AMD is shipping its seventh-generation Bristol Ridge APUs earlier than expected

AMD has announced that its seventh-generation Bristol Ridge APUs are shipping to OEMs ahead of time. Bristol Ridge is based on the same 28nm architecture as Carrizo, but will feature improvements like minor microarchitecture manufacturing tweaks and a DDR4 memory controller.

Image Source: AMD

Image Source: AMD

AMD has revealed that it is shipping its seventh-generation A-series processors, codenamed Bristol Ridge, to OEM customers ahead of schedule. Dual- and quad-core A-series processors are already shipping in volume to OEMs. The company dropped the news at a pre-announcement event, where it also announced that HP would be the first to feature the new APUs in its updated Envy x360 hybrid notebook.

AMD plans to make more details about Bristol Ridge available at Computex, and the exact specifications on the new APU are quite sparse at the moment. However, we do know that it will have a DDR4 memory controller – something non-R-series Carrizo chips didn’t have – along with minor microarchitecture manufacturing adjustments, more efficient transistors, and something called adaptive voltage frequency scaling that enables higher clock speeds.

In addition, AMD says that Bristol Ridge offers up to a 50% improvement in compute performance over Kaveri, which first launched in 2014. When it comes to the newer Carrizo APUs, Bristol Ridge is supposed to be 10% faster thanks to DDR4 support.

Image Source: AMD

Image Source: AMD

The company is also touting improved integrated graphics performance over previous generation APUs, and support for things like DirectX 12 and FreeSync.

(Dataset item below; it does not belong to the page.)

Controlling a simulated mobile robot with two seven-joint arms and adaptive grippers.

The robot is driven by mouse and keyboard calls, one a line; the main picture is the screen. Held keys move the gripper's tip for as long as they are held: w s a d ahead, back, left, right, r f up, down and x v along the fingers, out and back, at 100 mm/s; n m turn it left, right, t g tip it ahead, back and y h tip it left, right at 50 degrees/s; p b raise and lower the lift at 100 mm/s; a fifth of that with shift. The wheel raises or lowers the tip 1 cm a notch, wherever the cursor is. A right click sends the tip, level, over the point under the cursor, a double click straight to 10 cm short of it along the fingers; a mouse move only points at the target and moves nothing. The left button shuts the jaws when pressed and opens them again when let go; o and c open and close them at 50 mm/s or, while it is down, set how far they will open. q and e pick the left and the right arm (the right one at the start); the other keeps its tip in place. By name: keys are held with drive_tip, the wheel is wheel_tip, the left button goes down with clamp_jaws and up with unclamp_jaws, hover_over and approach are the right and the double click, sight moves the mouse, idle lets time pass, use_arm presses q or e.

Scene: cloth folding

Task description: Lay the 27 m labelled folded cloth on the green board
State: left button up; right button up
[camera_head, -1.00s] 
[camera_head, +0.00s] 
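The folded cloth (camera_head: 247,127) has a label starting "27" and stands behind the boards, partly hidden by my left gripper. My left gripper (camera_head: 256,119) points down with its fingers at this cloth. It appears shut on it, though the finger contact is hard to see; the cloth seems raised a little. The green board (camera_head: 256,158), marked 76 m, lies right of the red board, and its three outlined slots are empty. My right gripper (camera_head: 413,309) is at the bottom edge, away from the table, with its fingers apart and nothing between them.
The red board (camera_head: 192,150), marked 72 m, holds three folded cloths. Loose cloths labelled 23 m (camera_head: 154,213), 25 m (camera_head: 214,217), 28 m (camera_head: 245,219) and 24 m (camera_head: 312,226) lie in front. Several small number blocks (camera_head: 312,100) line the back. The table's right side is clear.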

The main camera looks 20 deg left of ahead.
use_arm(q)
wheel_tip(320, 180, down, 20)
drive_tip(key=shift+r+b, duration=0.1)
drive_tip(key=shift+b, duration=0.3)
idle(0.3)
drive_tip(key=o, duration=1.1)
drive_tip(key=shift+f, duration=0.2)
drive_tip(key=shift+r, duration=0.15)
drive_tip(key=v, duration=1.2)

The first notebook to feature a Bristol Ridge chip, the HP Envy x360, is actually on the large side for a 2-in-1 device. It has a 15.6-inch 1,920 x 1,080-pixel IPS display (configurable up to 4K) and will come equipped with an AMD FX-9800P quad-core processor (2.7GHz, 2MB L2 cache) with Radeon R7 graphics and a 15-watt TDP. However, HP isn’t forcing users to go with AMD, and the notebook can also be configured with sixth-generation Intel Core i5 or i7 processors.

Unfortunately, that’s most of the information we have on Bristol Ridge for now, and we’ll have to wait till Computex to find out more about things like a breakdown of the specific changes, part names, and clock speeds. Bristol Ridge is the last in the series of AMD APUs to feature its Bulldozer architecture, and the upcoming Summit Ridge APUs will be based on the long-awaited Zen architecture.